Jean-Christophe y apporte aussi son regard d’indépendant puisqu’il exerce depuis 10 ans le métier de graphiste de livres en télétravail, chez lui. » La question est subtile – merci Xavier ! S’organiser pour bien travailler chez soi sous-entend quasiment que l’on a déjà pris la décision de bosser chez soi. Mieux, que l’on a démarré son activité dans la foulée« .
Oublions donc le temps de la réflexion, des motivations. Vous avez opté pour cette manière de bosser, il est temps de réviser vos bonnes pratiques en terme d’organisation.
Un lieu défini pour travailler chez soi
Première étape à ne surtout pas shunter, celle de circonscrire votre activité à un endroit précis… Et fermé de surcroît, isolé phoniquement et visuellement du reste de la maisonnée.
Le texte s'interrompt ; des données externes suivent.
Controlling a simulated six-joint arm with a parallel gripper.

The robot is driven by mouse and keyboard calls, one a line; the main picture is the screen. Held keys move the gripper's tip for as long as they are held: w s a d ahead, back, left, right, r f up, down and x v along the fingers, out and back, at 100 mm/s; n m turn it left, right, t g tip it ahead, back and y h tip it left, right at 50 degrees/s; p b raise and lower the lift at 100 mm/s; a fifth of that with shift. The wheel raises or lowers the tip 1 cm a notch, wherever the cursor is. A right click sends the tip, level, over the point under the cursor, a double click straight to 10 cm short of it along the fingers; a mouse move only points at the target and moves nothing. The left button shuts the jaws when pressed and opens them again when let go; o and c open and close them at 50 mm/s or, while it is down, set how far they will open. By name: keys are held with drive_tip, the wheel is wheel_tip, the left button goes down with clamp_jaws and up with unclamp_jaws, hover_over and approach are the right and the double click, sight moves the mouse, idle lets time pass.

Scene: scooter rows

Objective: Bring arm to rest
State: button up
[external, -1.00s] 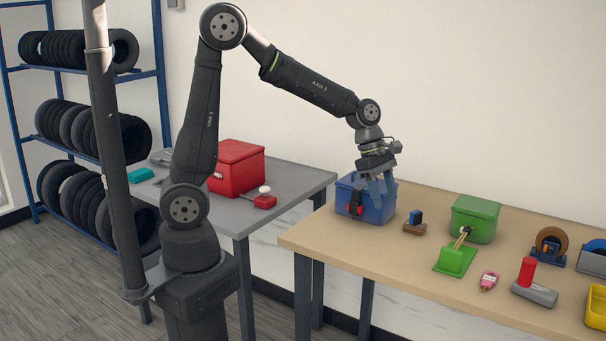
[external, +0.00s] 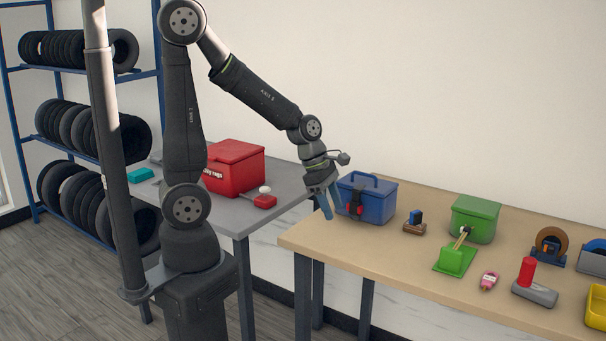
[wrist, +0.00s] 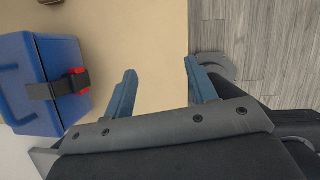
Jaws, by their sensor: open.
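My gripper (external: 324,205) hangs near the left end of the wooden table, just left of the blue box. In the wrist view the two blue fingers of my gripper (wrist: 158,88) are spread apart with nothing between them. The blue box (external: 376,203) stands closed on the table, with a black and red latch on its front. It also shows at the left of the wrist view (wrist: 20,95), apart from the fingers.
The wooden table (external: 330,239) also holds a green box (external: 475,217), a green dustpan-like item (external: 455,260) and a red-handled tool (external: 528,275). A grey table (external: 225,212) with a red box (external: 236,170) stands left. A tyre rack (external: 75,140) is behind. Space above the tables is clear.

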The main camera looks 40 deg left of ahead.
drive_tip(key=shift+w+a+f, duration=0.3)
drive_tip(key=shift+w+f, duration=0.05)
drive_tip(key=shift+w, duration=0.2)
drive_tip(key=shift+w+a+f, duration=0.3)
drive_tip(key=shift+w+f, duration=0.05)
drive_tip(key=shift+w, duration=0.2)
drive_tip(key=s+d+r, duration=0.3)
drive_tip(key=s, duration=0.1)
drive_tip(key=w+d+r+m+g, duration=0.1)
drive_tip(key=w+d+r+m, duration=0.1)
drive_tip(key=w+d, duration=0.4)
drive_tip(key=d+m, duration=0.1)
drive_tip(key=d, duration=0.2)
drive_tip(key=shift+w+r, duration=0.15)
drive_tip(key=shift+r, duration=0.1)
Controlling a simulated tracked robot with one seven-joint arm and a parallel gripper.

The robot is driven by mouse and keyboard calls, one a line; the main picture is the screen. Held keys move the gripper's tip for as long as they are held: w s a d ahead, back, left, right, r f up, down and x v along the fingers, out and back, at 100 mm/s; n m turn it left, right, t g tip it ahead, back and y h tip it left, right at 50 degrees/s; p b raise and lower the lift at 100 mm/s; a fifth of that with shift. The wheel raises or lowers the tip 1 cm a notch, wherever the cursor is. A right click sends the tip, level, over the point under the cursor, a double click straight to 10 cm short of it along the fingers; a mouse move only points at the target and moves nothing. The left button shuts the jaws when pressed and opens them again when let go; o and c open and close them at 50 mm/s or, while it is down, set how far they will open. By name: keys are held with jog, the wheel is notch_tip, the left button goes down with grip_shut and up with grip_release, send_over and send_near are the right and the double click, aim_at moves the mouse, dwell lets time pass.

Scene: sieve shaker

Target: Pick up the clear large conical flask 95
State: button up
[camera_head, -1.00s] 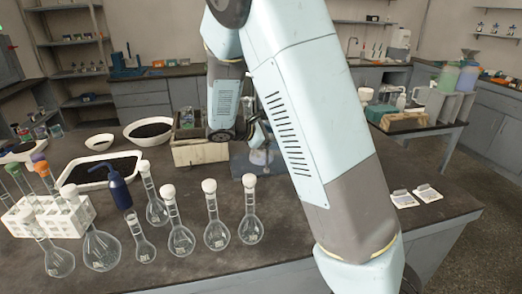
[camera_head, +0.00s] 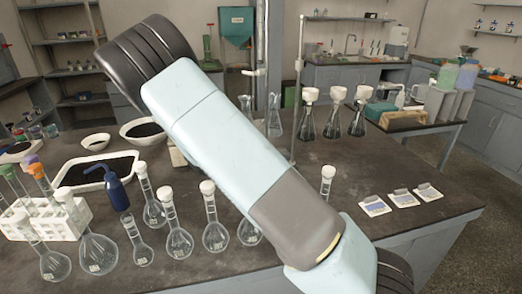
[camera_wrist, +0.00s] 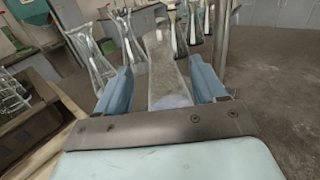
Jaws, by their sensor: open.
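In the wrist view, a clear large conical flask (camera_wrist: 165,62) stands between the two blue fingers of my gripper (camera_wrist: 160,74), its wide base toward me. The fingers are spread apart on either side of it; I cannot tell whether either touches the glass. Another clear conical flask (camera_wrist: 92,58) stands outside the left finger. In the head view, a clear conical flask (camera_head: 274,118) shows at the back of the bench, partly behind my arm. My gripper is hidden there behind the arm.
Conical flasks with white tops (camera_head: 307,112) stand at the back right, close beyond the gripper. Round-bottomed volumetric flasks (camera_head: 215,236) line the front of the bench. A blue wash bottle (camera_head: 117,188) and a white tube rack (camera_head: 45,222) are at the left.

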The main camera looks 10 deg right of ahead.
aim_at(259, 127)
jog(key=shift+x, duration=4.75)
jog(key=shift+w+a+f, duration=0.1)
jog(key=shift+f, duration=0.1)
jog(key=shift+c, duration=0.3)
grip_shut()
S’il est amusant de s’imaginer se balader avec son ordinateur portable — plus encore avec un iPad — d’une pièce à une autre en fonction des conditions climatiques (ce qui reste possible certains jours pour échapper à une météo trop fraîche, venir s’installer devant la cheminée qui ronfle n’est pas désagréable), le bon sens nous commande de choisir une pièce pas trop vaste pour ne pas d’étaler en mode » binz » — ni trop petite, CQFD ; bien ventilée pour ne pas s’étouffer peu-à-peu dans des remugles insalubres ; bien éclairée mais avec — si possible — une lumière venant du nord, tant pour éviter des coups de projecteur du soleil que son intense rayonnement calorique. Et, bien entendu avec le minimum de connexions pour brancher micro et périphériques.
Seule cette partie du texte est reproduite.